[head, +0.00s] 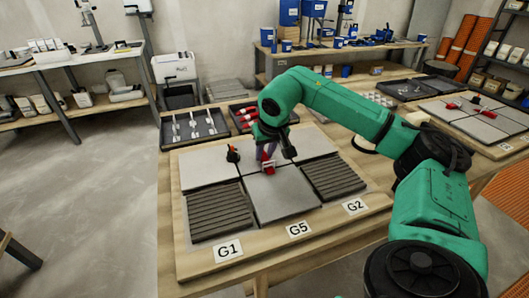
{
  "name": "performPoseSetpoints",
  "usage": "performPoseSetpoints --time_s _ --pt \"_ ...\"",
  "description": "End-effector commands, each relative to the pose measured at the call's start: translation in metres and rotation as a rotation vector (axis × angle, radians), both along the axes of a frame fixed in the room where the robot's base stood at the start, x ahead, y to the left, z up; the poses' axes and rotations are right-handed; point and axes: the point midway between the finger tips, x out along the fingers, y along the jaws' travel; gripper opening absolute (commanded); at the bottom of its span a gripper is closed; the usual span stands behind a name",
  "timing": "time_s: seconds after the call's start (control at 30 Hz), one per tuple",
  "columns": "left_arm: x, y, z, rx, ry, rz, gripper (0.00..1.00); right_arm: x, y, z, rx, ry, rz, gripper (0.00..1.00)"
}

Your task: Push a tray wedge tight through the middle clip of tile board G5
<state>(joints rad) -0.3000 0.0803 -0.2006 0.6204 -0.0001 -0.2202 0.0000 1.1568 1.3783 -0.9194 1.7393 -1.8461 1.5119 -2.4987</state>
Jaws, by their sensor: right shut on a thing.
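Tile board G5 (312,245) lies on the near table, with grey tiles and ribbed dark panels on it. My right gripper (268,158) reaches down over the middle of the board, shut on a red wedge (268,169). The wedge is low, at the joint between the middle tiles. The gripper largely hides the middle clip, so I cannot tell how far the wedge sits in it. A dark clip with some red (233,154) stands on the left joint. My left gripper is out of view.
Behind the board are a tray of pale clips (222,134) and a tray with red wedges (237,109). Another tile board (481,122) lies at the far right.

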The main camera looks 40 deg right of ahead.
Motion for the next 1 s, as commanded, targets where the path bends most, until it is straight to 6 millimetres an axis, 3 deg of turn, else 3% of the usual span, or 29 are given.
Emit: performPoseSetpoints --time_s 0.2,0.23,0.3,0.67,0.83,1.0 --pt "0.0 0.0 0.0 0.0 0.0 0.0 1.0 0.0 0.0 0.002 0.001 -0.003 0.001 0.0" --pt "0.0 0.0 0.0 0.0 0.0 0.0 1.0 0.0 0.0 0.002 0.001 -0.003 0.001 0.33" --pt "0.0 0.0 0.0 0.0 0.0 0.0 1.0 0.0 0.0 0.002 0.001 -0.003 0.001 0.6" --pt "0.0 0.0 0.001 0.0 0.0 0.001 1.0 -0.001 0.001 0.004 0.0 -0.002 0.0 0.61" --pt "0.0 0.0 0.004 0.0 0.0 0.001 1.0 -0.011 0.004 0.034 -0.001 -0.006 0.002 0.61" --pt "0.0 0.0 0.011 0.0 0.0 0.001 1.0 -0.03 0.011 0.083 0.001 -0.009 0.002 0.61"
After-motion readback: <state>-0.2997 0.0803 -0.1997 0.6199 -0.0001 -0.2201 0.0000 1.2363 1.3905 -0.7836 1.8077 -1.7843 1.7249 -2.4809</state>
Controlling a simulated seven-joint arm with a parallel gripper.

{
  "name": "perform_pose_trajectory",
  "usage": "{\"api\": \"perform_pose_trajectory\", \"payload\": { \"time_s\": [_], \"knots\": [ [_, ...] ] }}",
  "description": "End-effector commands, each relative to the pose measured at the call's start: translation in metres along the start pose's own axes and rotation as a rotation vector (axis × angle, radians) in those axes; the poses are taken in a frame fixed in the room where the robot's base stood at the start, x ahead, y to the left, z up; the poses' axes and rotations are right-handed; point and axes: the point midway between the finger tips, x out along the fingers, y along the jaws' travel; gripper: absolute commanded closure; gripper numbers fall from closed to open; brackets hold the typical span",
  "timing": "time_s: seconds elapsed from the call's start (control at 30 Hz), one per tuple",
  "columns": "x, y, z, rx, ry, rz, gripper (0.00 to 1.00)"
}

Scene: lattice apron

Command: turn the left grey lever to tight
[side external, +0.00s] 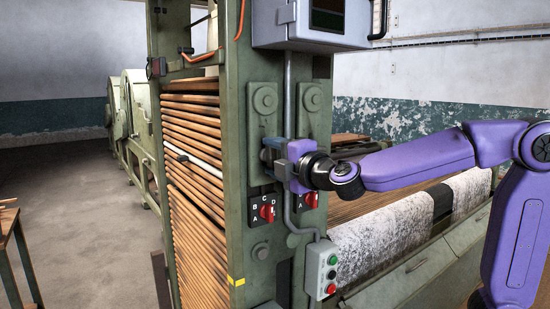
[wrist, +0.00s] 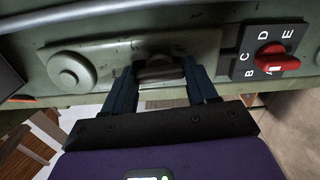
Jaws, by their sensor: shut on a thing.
::::
SHORT EXERCISE. Each line in the material either holds the string "turn" or does not. State how many do, and nothing else.

RESULT. 2